I was gone one day and he was at the Bab Camp by himself. He was in the kitchen when a big rattler came visiting looking for a shady spot, and crawled thru the kitchen door from the front yard. Edmond gave him the house and went outside. He found my gun in the pick-up and came back ready to do battle with Mr. Snake. But Edmond wouldn’t go in the house. He was running around the house looking in the windows for the snake. He finally found him in the bathroom and started to open fire on the snake, through the bathroom window.  But since Edmond had never fired my 45 colt pistol, his shots were not harming the snake, but there was lots of lead in the air for a short while. Lucky for the house that the 5 shots was all the ammo that he could find. He tired to hit him with rocks by throwing them thru the windows but here again not harmful to the snake. I came home and we managed to find the snake under the claw foot bathtub and get him moved back outside. We were careful not to leave the doors open from then on. 

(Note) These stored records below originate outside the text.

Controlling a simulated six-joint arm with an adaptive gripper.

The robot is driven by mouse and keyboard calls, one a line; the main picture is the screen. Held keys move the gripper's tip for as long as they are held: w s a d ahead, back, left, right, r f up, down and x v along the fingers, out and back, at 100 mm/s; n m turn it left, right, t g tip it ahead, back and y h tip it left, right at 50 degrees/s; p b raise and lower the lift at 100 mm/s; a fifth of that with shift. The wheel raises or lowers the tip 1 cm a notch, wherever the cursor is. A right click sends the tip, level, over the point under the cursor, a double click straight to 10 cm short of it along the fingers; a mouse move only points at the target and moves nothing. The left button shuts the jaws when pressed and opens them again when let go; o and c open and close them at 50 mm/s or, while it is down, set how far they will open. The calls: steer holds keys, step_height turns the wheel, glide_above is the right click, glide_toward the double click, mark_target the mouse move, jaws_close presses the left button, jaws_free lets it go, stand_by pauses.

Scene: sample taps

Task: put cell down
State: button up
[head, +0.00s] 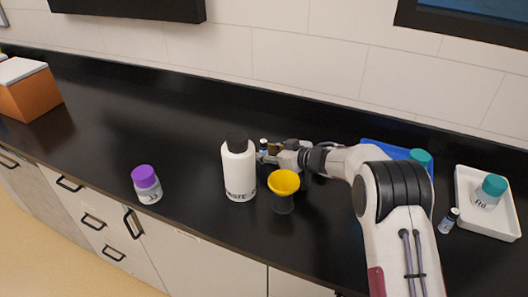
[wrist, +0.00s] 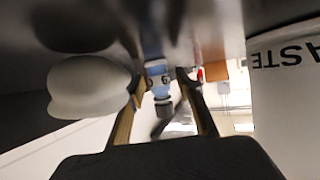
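The cell, a small vial with a blue-and-white label and a dark cap, appears upside down in the wrist view (wrist: 160,76). In the head view it is a small upright shape (head: 263,147) beside the white waste bottle. My gripper (wrist: 160,85) has one finger on each side of the vial, with a narrow gap showing between the fingers and the vial, so it looks open around it. In the head view my gripper (head: 268,153) reaches left, low over the counter behind the bottle and the yellow funnel. The vial's base contact is not clear.
The white waste bottle (head: 240,175) and yellow funnel (head: 284,182) stand close in front. A purple-capped jar (head: 146,184) is left; a blue tray (head: 383,150), another vial (head: 448,221) and a white tray (head: 489,222) are right. A pale rounded object (wrist: 88,88) is beside one finger.

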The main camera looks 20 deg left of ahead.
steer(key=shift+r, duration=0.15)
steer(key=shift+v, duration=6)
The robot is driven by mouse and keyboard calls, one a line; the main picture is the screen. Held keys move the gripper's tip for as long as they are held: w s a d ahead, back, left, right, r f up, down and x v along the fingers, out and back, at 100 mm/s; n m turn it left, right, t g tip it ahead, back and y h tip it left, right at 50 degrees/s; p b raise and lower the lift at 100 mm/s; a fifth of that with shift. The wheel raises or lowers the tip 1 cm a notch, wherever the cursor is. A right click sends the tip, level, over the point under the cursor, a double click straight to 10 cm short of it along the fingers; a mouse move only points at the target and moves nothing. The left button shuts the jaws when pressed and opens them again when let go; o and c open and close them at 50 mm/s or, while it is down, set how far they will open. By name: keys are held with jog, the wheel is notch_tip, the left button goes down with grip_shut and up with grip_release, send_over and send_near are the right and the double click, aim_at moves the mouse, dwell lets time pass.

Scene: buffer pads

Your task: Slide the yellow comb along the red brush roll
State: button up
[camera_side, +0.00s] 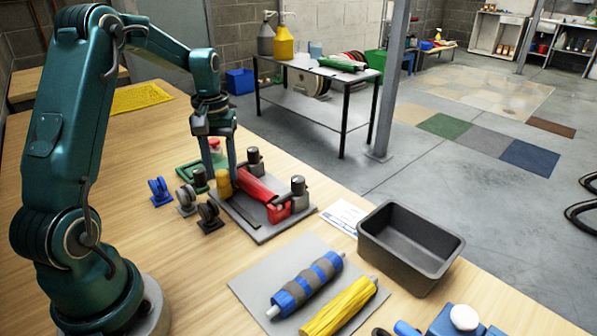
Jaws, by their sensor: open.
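The red brush roll (254,188) lies across a grey base plate (262,234) on the wooden table, between dark upright posts. A small yellow piece, which looks like the yellow comb (224,184), stands at the roll's left end. My gripper (221,177) points straight down over this yellow piece. Its two blue fingers are apart, with the fingertips close to the piece's sides or top. I cannot tell whether they touch it. The comb's teeth and its contact with the roll are too small to make out.
A red block (279,212) sits at the roll's right end. Small blue and dark wheels (159,191) stand left of the plate. A grey mat (251,284) with blue-grey and yellow rollers lies in front. An empty dark bin (410,247) stands at the right. The table's left front is clear.

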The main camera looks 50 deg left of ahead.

We lost the lease on the Fig. 2’s and I moved to the Dipper Ranch south of Marfa and Edmond moved to a beautiful ranch house that he leased. It was at the base of the Guadalupe Mountains on the Salt Flats.  It was most impressive and fit Edmond to a tee. He loved it and it was like a ship on the high Seas. He also had a house in Dell City and was a force in the world of photography until Digital Photography came to be. It was a new mountain to climb for Edmond and he had to revamp his business. He was well on his way to reaching the top again when 9/11, 2001 hit. The events that day changed the world for all of us. But it was the end of Edmond’s world as he knew it in the United States of America. Immigration laws changed and Edmond was caught in a  bureaucratic system of legalization, trying to make our borders safe. He had to leave and hasn’t been able to return. Edmond is a cowboy and he fits on any crew, even though he doesn’t have the right crease in his hat. He was in Africa the last time I talked to him and he was still Edmond, very much alive and not afraid.